If matrix $A \in \Bbb R^{d \times d}$ is positive semidefinite and tall matrix $W \in \Bbb R^{d \times c}$ (where $d > c$) has orthonormal columns, $W^T W = I_c$, does the following inequality hold?

$$\mbox{Tr} \left( W^T A W \right) \leq \mbox{Tr} (A)$$

It seems true after I run the code many times, but I can't prove it. Anyone can help? Thanks.

import numpy as np

d = 10 m = round(0.3*d)

A = np.random.randint(-100, 100, (d, d)) A = A.dot(A.T) #A is postive semidefinte now

B = np.random.randint(-100, 100, (d, m)) u, s, vh = np.linalg.svd(B) W = u[:, 0:m]

p1 = np.trace(W.T.dot(A).dot(W)) p2 = np.trace(A) print(p1) print(p2)

Pei
  • 31
  • This is not true in general. You can modify your code to generate a $W$ matrix with very large entries relative to $A$ and easily find a counterexample- your current code ensures that the columns of $W$ have norm 1, which is too small. – Brian Borchers Jul 31 '20 at 04:11
  • @BrianBorchers Sorry, I forgot the orthogonal constraint, now I have modified my question. – Pei Jul 31 '20 at 04:19
  • With the orthogonality requirement on $W$, it's easy to prove this using the von Neumann trace inequality. – Brian Borchers Jul 31 '20 at 04:34
  • thanks for your help @BrianBorchers – Pei Aug 01 '20 at 13:04

4 Answers4

3

Since $\mathrm W^\top \mathrm W = \mathrm I_c$, the (symmetric) projection matrix that projects onto the column space of $\rm W$ is

$$\mathrm W \left( \mathrm W^\top \mathrm W \right)^{-1} \mathrm W^\top = \mathrm W \mathrm W^\top$$

and, thus, the (symmetric) projection matrix that projects onto the left null space of $\rm W$ (which is the subspace orthogonal to the column space) is $\mathrm I_d - \mathrm W \mathrm W^\top$. Since the eigenvalues of projection matrices are $0$ and $1$, matrix $\mathrm I_d - \mathrm W \mathrm W^\top$ is positive semidefinite.

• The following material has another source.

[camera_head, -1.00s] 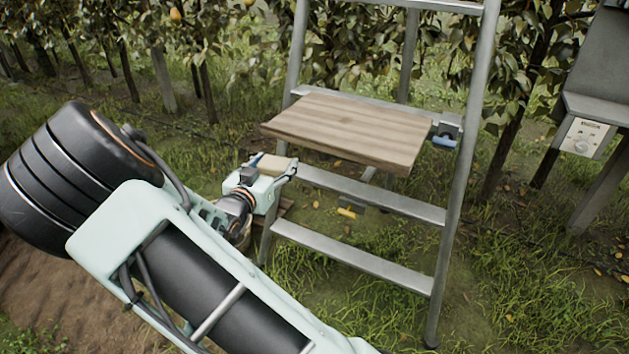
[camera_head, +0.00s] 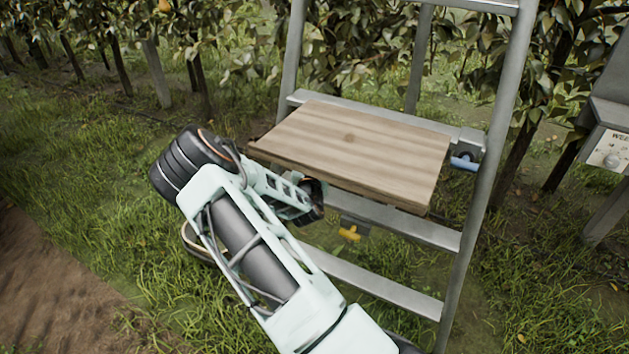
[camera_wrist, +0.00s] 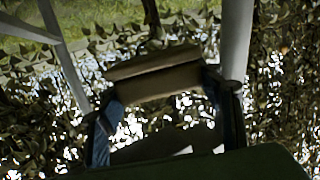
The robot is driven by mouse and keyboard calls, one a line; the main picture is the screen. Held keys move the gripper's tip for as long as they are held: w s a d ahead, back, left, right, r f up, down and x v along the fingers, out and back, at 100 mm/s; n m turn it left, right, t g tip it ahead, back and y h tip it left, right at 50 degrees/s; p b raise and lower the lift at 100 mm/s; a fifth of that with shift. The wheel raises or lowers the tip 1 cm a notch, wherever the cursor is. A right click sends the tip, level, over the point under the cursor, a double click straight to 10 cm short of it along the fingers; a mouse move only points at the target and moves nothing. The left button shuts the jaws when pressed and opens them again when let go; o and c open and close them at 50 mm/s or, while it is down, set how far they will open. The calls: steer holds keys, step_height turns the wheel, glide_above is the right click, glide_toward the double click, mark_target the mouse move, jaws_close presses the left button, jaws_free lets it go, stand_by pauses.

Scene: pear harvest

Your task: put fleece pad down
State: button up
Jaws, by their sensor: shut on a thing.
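The fleece pad (camera_wrist: 155,80) shows in the wrist view as a tan, folded-looking block between the two fingertips. My gripper (camera_wrist: 163,88) is shut on it, with one dark finger at each side. In the head view the pad and fingertips are hidden; my wrist runs in under the near left edge of the wooden board (camera_head: 350,148). The board lies across the ladder, and its visible top is bare. The wrist view shows no surface touching the pad.
The metal ladder (camera_head: 497,130) stands around the board. A yellow-handled item (camera_head: 350,233) hangs below the board, and a blue-handled one (camera_head: 465,164) is at its right. A grey box with a labelled panel (camera_head: 610,150) stands far right. Leafy trees are close behind.

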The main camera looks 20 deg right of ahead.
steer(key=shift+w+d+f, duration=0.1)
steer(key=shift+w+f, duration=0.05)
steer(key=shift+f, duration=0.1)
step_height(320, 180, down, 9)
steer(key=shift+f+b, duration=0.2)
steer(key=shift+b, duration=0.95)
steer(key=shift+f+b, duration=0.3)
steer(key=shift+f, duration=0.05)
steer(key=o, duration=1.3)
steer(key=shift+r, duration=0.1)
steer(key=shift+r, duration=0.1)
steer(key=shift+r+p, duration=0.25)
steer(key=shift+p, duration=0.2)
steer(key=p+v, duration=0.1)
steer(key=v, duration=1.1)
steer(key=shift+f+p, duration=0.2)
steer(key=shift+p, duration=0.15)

Since both $\rm A$ and $\mathrm I_d - \mathrm W \mathrm W^\top$ are symmetric and positive semidefinite and the trace of the product of two symmetric positive semidefinite matrices is non-negative,

$$\mbox{tr} \left( \left( \mathrm I_d - \mathrm W \mathrm W^\top \right) \mathrm A \right) \geq 0$$

Using the cyclic property of the trace, $\mbox{tr} \left( \mathrm W \mathrm W^\top \mathrm A \right) = \mbox{tr} \left( \mathrm W^\top \mathrm A \mathrm W \right)$. Hence,

$$\color{blue}{\mbox{tr} (\mathrm A) \geq \mbox{tr} \left( \mathrm W^\top \mathrm A \mathrm W \right)}$$

3

Here are two ways to see that this holds that I find intuitive.

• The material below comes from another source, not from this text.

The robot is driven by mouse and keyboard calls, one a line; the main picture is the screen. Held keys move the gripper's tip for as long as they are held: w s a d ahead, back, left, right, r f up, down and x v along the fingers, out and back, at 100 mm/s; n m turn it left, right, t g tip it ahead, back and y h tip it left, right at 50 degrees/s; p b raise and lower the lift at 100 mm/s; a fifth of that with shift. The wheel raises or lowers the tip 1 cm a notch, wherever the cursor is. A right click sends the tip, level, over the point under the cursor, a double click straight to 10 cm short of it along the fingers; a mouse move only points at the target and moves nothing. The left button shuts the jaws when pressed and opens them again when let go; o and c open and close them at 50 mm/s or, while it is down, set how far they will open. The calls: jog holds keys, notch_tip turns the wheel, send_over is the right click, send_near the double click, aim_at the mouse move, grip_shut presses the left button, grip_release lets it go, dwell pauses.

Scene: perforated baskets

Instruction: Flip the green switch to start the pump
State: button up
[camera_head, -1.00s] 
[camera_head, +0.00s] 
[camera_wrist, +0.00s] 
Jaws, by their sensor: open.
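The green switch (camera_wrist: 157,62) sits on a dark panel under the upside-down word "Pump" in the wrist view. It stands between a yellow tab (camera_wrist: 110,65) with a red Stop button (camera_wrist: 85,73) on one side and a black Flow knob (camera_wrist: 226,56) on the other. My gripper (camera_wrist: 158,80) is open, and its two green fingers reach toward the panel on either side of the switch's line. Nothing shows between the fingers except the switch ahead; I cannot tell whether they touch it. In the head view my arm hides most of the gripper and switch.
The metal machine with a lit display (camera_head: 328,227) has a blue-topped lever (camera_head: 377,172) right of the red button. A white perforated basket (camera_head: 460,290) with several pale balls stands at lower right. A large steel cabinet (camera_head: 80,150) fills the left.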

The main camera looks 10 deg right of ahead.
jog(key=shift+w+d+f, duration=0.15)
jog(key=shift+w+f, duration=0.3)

One option: for any orthonormal basis $\{w_1,\dots,w_c\}$ of $\Bbb R^d$, we have $$ \operatorname{tr}(A) = \sum_{i=1}^d w_i^TAw_i; $$ this corresponds to how the trace of an operator is defined for operators over an inner product space. With that, let $\{w_1,\dots,w_d\}$ be a basis such that $w_1,\dots,w_c$ are the columns of $W$. Then $$ \operatorname{tr}(W^TAW) = \sum_{i=1}^c w_i^T Aw_i \leq \sum_{i=1}^d w_i^TAw_i = \operatorname{tr}(A). $$


Alternatively: again, we take $w_1,\dots,w_d$ to be an orthonormal basis that extends the orthonormal columns of $W$. Let $V$ be the matrix with columns $w_{c+1},\dots,w_{d}$, and let $\tilde W = [W \ \ V]$. Note that $\tilde W$ is an orthogonal matrix, so that $\tilde W^T A \tilde W$ is (positive definite and) similar to $A$, and therefore has the same trace. On the other hand, $$ \tilde W^T A \tilde W = \pmatrix{W^T \\ V^T} A \pmatrix{W & V} = \pmatrix{W^TAW & W^TAV\\ V^TAW & V^TAV}. $$ In other words, $W^TAW$ is essentially a submatrix of $A$. With that, we see that $$ \operatorname{tr}(A) = \operatorname{tr}(W^TAW) + \operatorname{tr}(V^TAV) \geq \operatorname{tr}(W^TAW). $$

Ben Grossmann
  • 225,327
0

Since $A$ is orthogonally diagonalizable, we may assume $A=\mbox{diag}(a_1, ..., a_d)$. Write $W=(w_{ij})$. Direct calculation shows that $$\operatorname{Trace}(W^TAW)=\sum_{i=1}^{c} \sum_{k=1}^{d}w_{ki} a_k w_{ki}=\sum_{k=1}^{d} a_k \left( \sum_{i=1}^{c}w_{ki} w_{ki} \right)$$

Thus it suffices to show $\sum_{i=1}^{c}w_{ki} w_{ki} \leq 1$.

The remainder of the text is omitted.